_Listing:_
-- begin --

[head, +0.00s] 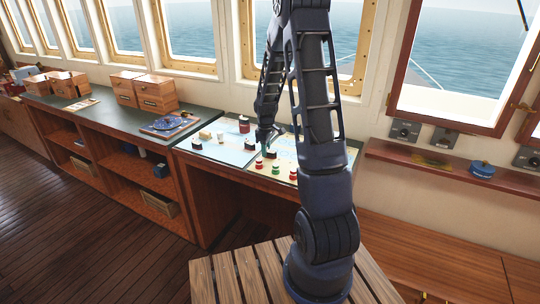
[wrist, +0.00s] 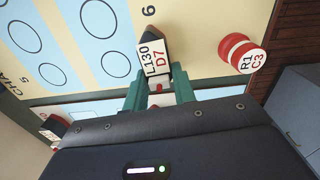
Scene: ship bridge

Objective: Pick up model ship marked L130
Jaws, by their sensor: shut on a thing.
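The model ship marked L130 (wrist: 152,58) shows in the wrist view, with a dark hull and a white top that reads L130 and a red D7. My gripper (wrist: 160,92) has its green fingers shut on the near end of this ship. In the head view my gripper (head: 265,138) points down over the chart table, and the ship in it is too small to make out. I cannot tell whether the ship touches the chart.
A round red and white piece marked R1 C3 (wrist: 240,53) stands to the right of the ship. Another dark piece (wrist: 54,127) is at the lower left. Several red and green pieces (head: 275,169) stand on the chart (head: 228,154). Wooden boxes (head: 155,93) are farther left.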

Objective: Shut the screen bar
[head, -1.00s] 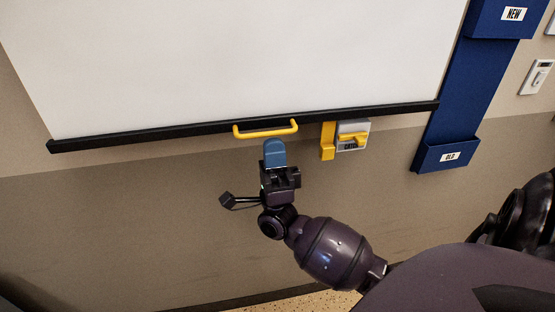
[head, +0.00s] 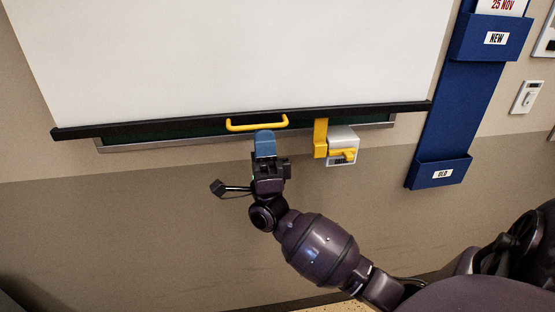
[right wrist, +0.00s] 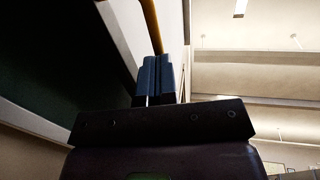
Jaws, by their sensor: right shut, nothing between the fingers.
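The white screen (head: 230,55) hangs down with a black bar (head: 340,112) along its bottom edge. A yellow handle (head: 257,127) sits on the bar; it also shows in the right wrist view (right wrist: 150,22). A grey catch box with a yellow lever (head: 343,155) is on the wall right of the handle, and a yellow hook piece (head: 320,138) stands beside it, its top over the bar. My right gripper (head: 265,136) is shut and empty, its blue fingers just below the handle; contact cannot be told. My left gripper is not in view.
A dark board with a pale lower ledge (head: 150,147) shows behind and below the bar. A blue wall pocket rack (head: 440,130) hangs to the right, with a wall switch (head: 526,97) beyond it.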

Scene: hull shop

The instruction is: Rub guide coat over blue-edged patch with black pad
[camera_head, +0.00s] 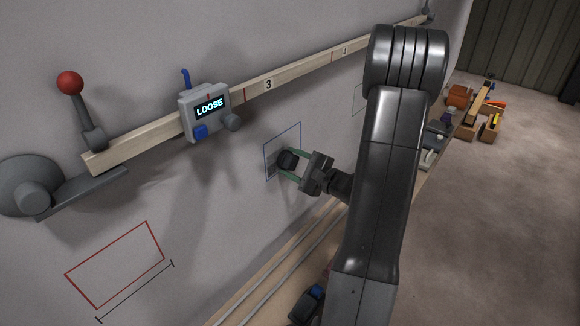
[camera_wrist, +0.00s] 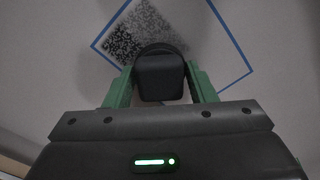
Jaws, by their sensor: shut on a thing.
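The blue-edged patch (camera_head: 270,146) is a tall outline on the grey wall, left of my arm. My gripper (camera_head: 288,163) is shut on the black pad (camera_head: 287,158) and holds it at the patch, in front of its lower middle. In the wrist view the black pad (camera_wrist: 160,76) sits between the green fingers of my gripper (camera_wrist: 160,88). Behind it the blue-edged patch (camera_wrist: 205,62) shows a dark speckled area (camera_wrist: 135,35) at its upper left; the rest that shows is plain grey. The pad hides part of the patch. I cannot tell whether the pad touches the wall.
A wooden rail (camera_head: 287,77) with numbers runs above the patch and carries a box reading LOOSE (camera_head: 206,112). A red-outlined patch (camera_head: 115,264) lies at lower left. A green-edged patch (camera_head: 358,98) is partly hidden by my arm. A ledge (camera_head: 268,280) with tools runs below.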

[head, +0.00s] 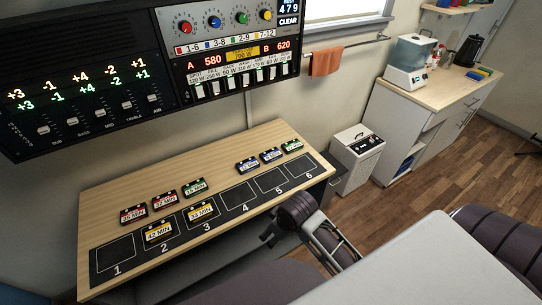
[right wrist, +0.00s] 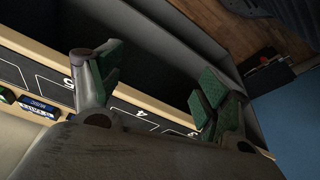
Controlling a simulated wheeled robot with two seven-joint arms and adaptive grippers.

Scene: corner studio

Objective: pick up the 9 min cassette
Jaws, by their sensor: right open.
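Two blue-labelled cassettes and a green one lie in a row behind the numbered slots on the wooden desk. The middle blue one, whose small label seems to read 9 MIN (head: 270,155), lies between the other blue cassette (head: 247,166) and the green one (head: 292,146). My right gripper (head: 274,224) is open and empty at the desk's front edge, near slots 4 and 5 and apart from the cassettes. In the right wrist view its spread fingers (right wrist: 156,82) have green pads with nothing between them. A blue-labelled cassette (right wrist: 38,107) shows at the left there; its label is unreadable. My left gripper is out of view.
Two red cassettes (head: 133,213) (head: 165,198) and a green one (head: 194,187) lie at the left. Yellow cassettes (head: 159,232) (head: 202,212) sit in slots 2 and 3. Slots 1, 4, 5 and 6 are bare. A control panel (head: 240,50) overhangs the desk's back.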

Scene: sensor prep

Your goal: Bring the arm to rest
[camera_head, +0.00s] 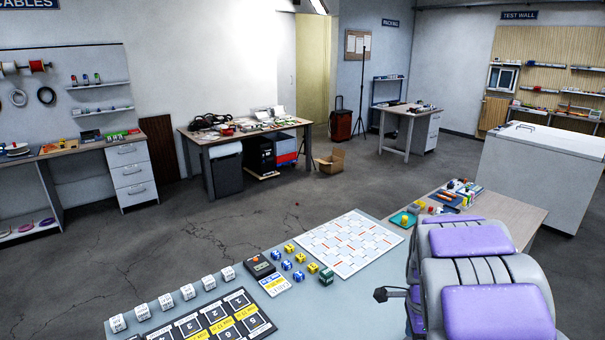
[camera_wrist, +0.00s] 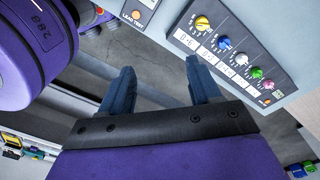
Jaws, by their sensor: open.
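My gripper (camera_wrist: 162,82) shows in the wrist view with its two blue fingers spread wide apart and nothing between them. Grey floor shows behind the gap. In the head view my purple and grey arm fills the lower right, over the near end of the bench. A small dark part sticks out from its left side; I cannot tell if it is a fingertip.
A panel with coloured knobs (camera_wrist: 231,58) lies close to the right finger. The workbench (camera_head: 235,296) holds white blocks (camera_head: 167,302), a dark numbered board (camera_head: 208,322) and a white grid sheet (camera_head: 350,243). A white cabinet (camera_head: 540,165) stands at right. Open floor lies beyond.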

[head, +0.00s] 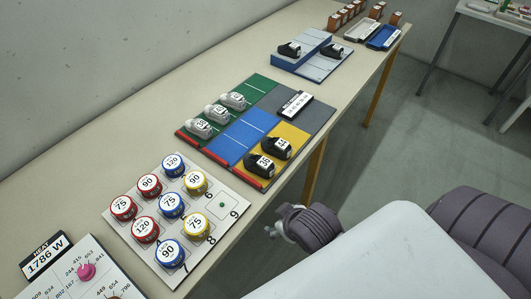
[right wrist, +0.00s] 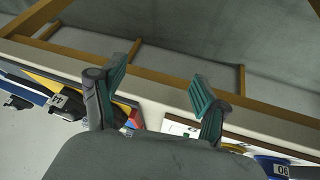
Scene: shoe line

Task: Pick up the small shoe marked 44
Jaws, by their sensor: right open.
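The small black shoe marked 44 (head: 276,149) stands on the yellow mat section (head: 294,137), just behind a similar black shoe that seems marked 38 (head: 261,164). Its label is small but seems to read 44. My right gripper (head: 271,231) is in front of the table edge, apart from both shoes. In the right wrist view my right gripper (right wrist: 157,97) has its fingers spread with nothing between them. A black shoe with a white label (right wrist: 58,101) shows at the left there; its number is unclear. My left gripper is not in view.
White shoes (head: 216,112) stand on the green mat section (head: 261,88), beside an empty blue section (head: 240,140). A white board with round coloured pieces (head: 197,219) lies nearer. A blue stand with black shoes (head: 294,60) is farther back. The floor beyond the table is clear.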

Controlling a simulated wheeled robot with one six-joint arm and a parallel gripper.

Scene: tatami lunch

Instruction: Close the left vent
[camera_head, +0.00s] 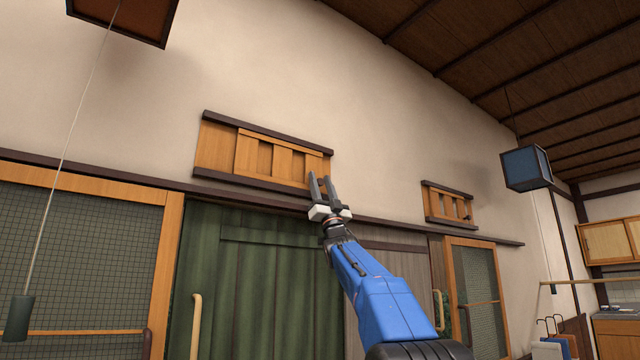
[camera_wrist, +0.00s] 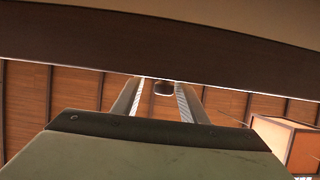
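The left vent (camera_head: 250,152) is a wooden slatted panel between two dark rails, high on the wall above the green curtain. Brown recesses show between its slats; I cannot tell how far it is open. My gripper (camera_head: 319,178) points up in front of the vent's lower right end, its two fingers apart. In the wrist view, a small dark rounded piece (camera_wrist: 162,88), perhaps the vent's knob, shows between the fingers, with gaps on both sides. A dark rail (camera_wrist: 150,48) crosses above it. Contact is not clear.
A smaller right vent (camera_head: 447,205) sits further right on the wall. A blue-sided hanging lamp (camera_head: 522,168) is at the right, another lamp (camera_head: 125,15) at the top left. A green curtain (camera_head: 250,285) and lattice doors (camera_head: 80,240) lie below. The wall above the vents is bare.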

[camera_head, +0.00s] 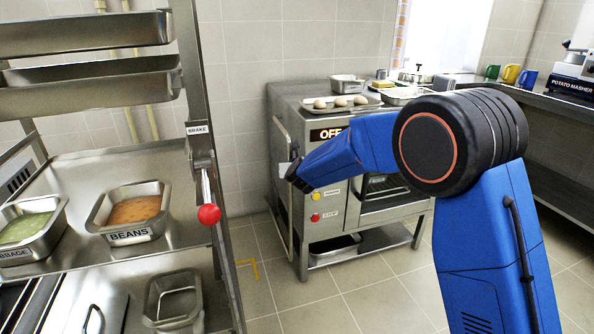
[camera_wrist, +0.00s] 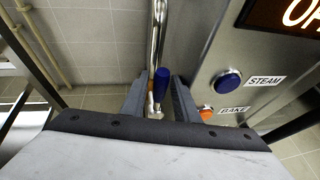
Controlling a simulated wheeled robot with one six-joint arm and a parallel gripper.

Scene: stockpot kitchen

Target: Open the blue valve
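The blue valve handle (camera_wrist: 161,84) is a short upright blue cylinder in front of a vertical chrome pipe (camera_wrist: 158,35) beside the oven's control panel. In the wrist view my gripper (camera_wrist: 161,97) has one grey finger on each side of the handle. The fingers are apart, with a gap at least on the left; contact on the right is unclear. In the head view my gripper is mostly hidden behind my blue arm, at the left side of the oven (camera_head: 385,222). I cannot make out the valve there.
A blue STEAM button (camera_wrist: 228,83) and an orange BAKE button (camera_wrist: 206,112) sit close right of the handle. The oven display (camera_head: 328,134) reads OFF. A steel rack (camera_head: 115,270) with food pans and a red-knobbed brake lever (camera_head: 209,213) stands left. Floor between is clear.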

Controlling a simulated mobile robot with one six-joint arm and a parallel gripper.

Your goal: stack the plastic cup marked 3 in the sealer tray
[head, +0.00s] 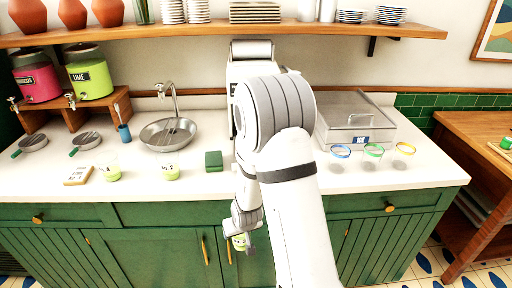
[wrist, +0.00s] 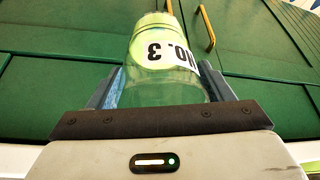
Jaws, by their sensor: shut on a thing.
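The plastic cup marked 3 (wrist: 160,90) is clear, with a "NO. 3" label and green contents toward its far end. My gripper (wrist: 162,82) is shut on it, one finger on each side. In the head view the cup (head: 239,242) is small, held low in front of the green cabinet doors, below the counter's front edge. A white upright machine (head: 250,50) stands at the back of the counter, mostly hidden by my arm. I cannot make out the sealer tray; my arm covers that area.
Cups marked 4 (head: 113,173) and 2 (head: 171,173) stand on the left counter, near a wooden sign (head: 78,176) and a green block (head: 214,161). A sink (head: 168,134) lies behind. Right are an ice bin (head: 355,125) and three colour-rimmed glasses (head: 373,151). A shelf (head: 200,33) hangs above.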

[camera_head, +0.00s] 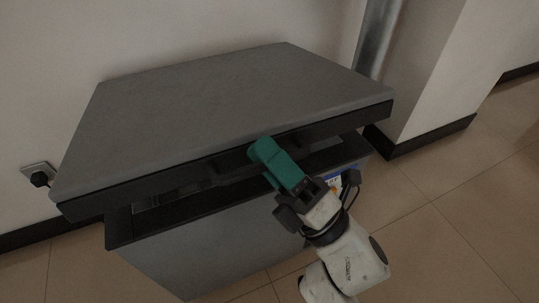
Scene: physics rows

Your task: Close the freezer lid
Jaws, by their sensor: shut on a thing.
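The freezer (190,262) is a grey chest with a dark rim, standing by the wall. Its grey lid (225,95) is tilted slightly open, with a dark gap between the lid's front edge and the rim. My gripper (262,150) has green fingers and reaches from the lower right to the middle of the lid's front edge. It is shut at the lid's dark front edge, by what looks like the handle (235,162). The fingertips partly hide that spot. The inside of the freezer is mostly hidden.
A wall outlet with a black plug (40,178) is at the left. A metal pipe (377,38) and a pale wall corner (425,70) stand close to the freezer's right side. The tiled floor (460,215) at the right is clear.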

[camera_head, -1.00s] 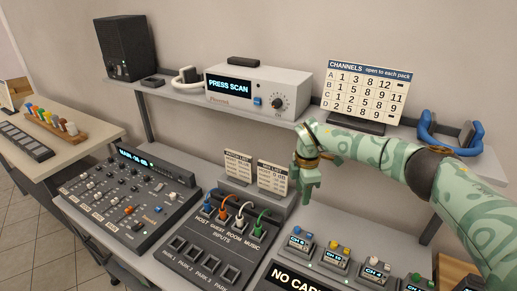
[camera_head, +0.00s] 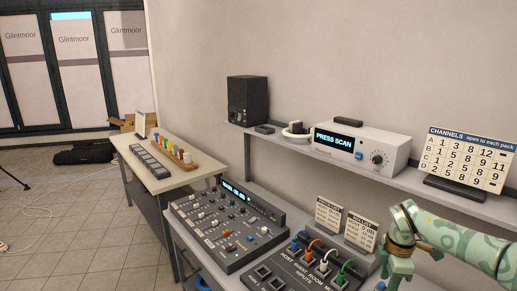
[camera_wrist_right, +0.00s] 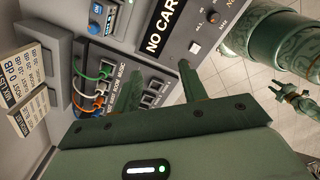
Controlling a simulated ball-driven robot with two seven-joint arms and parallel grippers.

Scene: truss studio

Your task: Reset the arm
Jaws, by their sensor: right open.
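My right arm, pale green with dark green patterns, comes in at the lower right of the head view. Its gripper (camera_head: 396,274) points down in front of the two small cards, near the patch panel. In the right wrist view the two fingers of this gripper (camera_wrist_right: 156,88) stand apart with nothing between them, above the equipment. No left arm shows in the head view.
A mixing console (camera_head: 228,226) and a patch panel (camera_head: 290,272) with coloured cables fill the desk. A shelf (camera_head: 300,148) behind holds a speaker (camera_head: 247,99), a PRESS SCAN unit (camera_head: 362,145) and a CHANNELS board (camera_head: 466,158). A side table (camera_head: 150,185) stands left; open floor (camera_head: 70,225) lies beyond.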

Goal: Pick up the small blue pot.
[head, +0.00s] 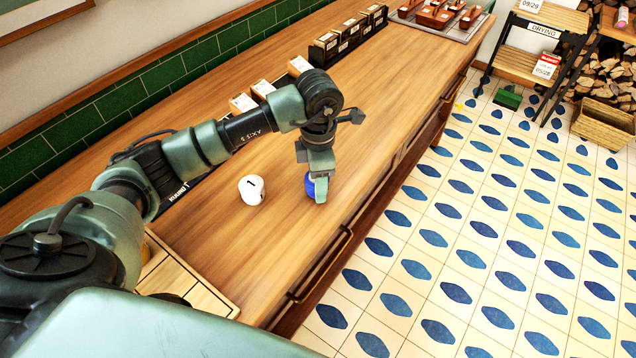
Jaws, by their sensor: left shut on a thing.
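The small blue pot (309,186) is on the wooden counter near its front edge, in the head view. Only part of its blue side shows. The fingers of my left gripper (319,190) point down around it and are shut on it, hiding most of it. I cannot tell whether the pot touches the counter or is slightly above it. My right gripper is not in view.
A white pot (252,190) marked with a 1 stands just left of my left gripper on the counter (400,80). Small boxes (262,90) line the wall side. A tray (452,27) of brown items is at the far end. The counter's middle is clear.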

-- end --

_What the task requires:_
What is the number of lines that hold the string "simulated"? Reply with that number alone.

_Reply to the exercise:_
5